-------- INPUT MATERIAL --------
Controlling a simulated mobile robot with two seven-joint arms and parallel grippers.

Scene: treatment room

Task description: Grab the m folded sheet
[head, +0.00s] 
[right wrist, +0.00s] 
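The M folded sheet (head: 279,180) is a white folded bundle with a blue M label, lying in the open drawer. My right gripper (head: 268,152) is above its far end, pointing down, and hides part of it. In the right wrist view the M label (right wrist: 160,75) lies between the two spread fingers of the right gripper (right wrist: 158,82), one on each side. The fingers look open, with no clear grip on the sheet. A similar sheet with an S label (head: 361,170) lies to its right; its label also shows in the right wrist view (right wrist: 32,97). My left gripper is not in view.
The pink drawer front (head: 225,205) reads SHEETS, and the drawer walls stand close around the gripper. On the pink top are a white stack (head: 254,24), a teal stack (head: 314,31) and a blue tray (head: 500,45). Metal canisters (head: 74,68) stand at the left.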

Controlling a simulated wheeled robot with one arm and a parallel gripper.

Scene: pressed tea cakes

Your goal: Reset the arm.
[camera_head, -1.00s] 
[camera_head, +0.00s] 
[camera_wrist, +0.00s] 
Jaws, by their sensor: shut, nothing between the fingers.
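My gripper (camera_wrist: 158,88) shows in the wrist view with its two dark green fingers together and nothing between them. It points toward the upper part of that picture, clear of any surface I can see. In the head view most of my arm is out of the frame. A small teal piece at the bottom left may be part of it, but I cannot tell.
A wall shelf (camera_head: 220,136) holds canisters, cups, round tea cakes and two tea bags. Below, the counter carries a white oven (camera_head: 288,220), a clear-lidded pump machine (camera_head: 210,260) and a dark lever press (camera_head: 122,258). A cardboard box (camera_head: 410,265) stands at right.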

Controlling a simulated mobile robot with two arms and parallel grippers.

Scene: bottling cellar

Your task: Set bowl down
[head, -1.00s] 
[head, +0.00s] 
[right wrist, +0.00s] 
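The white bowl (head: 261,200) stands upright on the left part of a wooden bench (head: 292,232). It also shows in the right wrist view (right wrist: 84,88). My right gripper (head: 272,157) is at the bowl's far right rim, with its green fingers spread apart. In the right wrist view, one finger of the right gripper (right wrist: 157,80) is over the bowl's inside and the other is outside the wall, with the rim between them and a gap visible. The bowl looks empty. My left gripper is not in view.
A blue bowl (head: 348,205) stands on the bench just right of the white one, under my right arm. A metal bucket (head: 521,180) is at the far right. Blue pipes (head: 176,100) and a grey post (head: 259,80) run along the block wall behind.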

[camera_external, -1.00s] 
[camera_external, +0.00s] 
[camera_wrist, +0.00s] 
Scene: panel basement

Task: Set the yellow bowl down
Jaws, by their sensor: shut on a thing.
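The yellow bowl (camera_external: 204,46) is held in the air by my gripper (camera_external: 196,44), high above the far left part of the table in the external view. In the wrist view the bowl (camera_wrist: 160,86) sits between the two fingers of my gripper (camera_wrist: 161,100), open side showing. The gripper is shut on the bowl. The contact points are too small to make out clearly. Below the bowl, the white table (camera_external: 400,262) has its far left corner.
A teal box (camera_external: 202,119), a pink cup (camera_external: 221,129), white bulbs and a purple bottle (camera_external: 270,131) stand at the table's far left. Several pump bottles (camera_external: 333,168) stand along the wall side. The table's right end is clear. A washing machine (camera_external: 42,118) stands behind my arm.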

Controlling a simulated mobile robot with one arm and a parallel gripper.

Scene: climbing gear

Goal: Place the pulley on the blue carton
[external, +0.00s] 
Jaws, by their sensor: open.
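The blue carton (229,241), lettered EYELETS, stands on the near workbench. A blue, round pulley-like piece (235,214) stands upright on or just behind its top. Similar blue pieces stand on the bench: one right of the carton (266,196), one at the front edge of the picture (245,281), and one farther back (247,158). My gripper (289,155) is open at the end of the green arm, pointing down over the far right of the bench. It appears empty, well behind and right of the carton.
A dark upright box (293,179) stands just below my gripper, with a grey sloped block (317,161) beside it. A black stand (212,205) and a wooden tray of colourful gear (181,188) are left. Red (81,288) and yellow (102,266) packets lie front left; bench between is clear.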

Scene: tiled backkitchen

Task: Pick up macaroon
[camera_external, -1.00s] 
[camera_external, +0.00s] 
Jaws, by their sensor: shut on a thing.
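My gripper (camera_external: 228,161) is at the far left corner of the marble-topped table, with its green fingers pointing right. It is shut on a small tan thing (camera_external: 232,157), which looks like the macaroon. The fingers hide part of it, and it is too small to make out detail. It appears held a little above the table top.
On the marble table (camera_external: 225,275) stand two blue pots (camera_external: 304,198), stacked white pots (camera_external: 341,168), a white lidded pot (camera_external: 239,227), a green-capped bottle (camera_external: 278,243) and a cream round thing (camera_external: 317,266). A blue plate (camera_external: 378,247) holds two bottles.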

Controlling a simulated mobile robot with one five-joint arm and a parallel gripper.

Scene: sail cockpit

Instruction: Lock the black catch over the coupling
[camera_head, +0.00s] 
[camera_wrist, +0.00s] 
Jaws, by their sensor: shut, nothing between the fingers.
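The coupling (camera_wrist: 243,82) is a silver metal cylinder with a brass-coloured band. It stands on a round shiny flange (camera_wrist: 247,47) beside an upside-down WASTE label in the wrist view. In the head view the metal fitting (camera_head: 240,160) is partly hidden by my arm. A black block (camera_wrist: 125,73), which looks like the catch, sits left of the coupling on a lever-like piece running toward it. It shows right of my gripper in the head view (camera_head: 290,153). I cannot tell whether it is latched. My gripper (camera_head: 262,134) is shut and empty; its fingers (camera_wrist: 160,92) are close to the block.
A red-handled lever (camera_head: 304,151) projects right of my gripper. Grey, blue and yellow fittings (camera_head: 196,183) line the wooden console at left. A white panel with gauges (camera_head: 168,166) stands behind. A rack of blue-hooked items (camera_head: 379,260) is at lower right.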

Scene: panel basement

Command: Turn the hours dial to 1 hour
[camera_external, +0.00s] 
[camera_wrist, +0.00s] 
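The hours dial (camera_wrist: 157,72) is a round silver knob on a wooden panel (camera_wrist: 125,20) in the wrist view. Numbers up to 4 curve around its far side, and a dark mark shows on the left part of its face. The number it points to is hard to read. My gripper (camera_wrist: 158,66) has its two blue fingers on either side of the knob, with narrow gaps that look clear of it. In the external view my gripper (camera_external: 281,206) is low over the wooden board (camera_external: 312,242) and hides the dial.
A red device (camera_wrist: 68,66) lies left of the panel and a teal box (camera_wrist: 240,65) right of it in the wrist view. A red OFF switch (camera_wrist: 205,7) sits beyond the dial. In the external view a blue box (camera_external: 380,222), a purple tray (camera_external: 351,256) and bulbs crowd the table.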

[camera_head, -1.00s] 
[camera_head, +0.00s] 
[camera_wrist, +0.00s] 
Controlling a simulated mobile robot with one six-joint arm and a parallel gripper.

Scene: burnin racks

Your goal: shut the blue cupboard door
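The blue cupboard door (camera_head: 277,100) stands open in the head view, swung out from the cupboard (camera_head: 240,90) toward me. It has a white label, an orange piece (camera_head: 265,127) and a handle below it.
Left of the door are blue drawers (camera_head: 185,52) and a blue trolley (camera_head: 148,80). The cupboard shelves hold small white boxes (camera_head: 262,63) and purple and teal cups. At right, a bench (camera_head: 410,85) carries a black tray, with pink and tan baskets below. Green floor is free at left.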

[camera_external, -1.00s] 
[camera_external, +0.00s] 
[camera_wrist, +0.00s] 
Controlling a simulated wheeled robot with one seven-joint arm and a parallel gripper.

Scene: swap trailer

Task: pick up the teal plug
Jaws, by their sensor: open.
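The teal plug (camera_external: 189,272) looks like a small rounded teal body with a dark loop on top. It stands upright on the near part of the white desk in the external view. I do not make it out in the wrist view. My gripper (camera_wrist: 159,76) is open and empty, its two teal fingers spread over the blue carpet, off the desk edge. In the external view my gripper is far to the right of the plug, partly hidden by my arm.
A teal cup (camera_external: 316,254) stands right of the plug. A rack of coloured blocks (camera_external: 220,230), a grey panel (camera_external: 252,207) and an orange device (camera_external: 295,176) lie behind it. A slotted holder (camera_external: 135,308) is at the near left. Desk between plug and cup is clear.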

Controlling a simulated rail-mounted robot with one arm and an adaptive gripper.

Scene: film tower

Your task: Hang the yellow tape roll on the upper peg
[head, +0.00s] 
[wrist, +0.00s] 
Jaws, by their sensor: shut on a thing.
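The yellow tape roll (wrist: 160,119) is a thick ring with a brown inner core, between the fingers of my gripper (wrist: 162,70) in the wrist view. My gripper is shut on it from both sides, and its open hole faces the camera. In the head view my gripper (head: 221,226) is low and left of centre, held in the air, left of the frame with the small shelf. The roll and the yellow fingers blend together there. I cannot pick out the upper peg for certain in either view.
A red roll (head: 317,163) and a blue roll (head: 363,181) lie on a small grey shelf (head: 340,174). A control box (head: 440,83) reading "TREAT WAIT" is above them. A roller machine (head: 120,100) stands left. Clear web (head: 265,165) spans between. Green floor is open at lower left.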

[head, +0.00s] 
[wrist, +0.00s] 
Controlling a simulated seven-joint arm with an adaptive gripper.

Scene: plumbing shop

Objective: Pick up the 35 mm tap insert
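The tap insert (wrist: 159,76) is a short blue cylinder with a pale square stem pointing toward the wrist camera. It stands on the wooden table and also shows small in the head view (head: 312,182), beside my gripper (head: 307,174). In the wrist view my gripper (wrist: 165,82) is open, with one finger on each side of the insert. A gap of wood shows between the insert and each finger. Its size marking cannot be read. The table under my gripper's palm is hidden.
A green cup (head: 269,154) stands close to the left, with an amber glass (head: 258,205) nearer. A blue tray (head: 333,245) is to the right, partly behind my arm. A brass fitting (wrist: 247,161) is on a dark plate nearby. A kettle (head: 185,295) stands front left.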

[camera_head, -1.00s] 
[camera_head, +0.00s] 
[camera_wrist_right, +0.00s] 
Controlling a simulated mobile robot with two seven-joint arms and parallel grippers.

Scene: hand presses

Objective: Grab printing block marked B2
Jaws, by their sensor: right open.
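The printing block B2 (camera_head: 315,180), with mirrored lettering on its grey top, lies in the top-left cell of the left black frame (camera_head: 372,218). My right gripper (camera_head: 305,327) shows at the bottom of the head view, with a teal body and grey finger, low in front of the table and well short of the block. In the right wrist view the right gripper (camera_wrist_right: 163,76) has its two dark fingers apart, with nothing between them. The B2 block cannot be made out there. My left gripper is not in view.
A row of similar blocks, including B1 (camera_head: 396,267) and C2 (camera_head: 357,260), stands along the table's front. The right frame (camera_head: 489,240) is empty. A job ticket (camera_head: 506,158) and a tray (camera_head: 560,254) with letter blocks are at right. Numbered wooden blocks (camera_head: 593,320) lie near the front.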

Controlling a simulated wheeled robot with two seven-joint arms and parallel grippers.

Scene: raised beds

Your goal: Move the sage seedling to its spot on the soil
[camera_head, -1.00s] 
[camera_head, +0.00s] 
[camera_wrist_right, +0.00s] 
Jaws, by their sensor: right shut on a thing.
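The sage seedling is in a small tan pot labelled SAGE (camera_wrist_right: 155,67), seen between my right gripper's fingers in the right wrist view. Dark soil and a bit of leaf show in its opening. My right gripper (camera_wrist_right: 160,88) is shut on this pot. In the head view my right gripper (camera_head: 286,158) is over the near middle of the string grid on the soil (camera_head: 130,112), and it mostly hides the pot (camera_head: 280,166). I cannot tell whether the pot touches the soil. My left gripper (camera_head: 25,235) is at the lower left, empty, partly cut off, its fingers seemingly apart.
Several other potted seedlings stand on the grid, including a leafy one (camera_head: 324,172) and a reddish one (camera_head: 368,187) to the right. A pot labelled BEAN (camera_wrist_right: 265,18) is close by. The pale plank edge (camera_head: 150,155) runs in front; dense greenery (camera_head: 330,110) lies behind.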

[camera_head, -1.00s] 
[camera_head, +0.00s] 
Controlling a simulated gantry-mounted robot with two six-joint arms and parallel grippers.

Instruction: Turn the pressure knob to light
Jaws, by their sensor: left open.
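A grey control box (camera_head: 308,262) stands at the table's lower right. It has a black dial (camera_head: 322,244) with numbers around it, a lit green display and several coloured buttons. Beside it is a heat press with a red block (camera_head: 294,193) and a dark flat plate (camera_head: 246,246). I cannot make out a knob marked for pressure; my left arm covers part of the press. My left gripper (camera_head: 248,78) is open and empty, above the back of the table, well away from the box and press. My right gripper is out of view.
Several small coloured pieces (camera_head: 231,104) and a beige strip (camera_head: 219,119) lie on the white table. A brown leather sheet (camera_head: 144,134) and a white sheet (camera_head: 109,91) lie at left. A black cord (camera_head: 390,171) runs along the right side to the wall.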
--------
PROBLEM DESCRIPTION - Only a number is wanted: how many lines contain "parallel"?

REPLY TO THE TASK - 10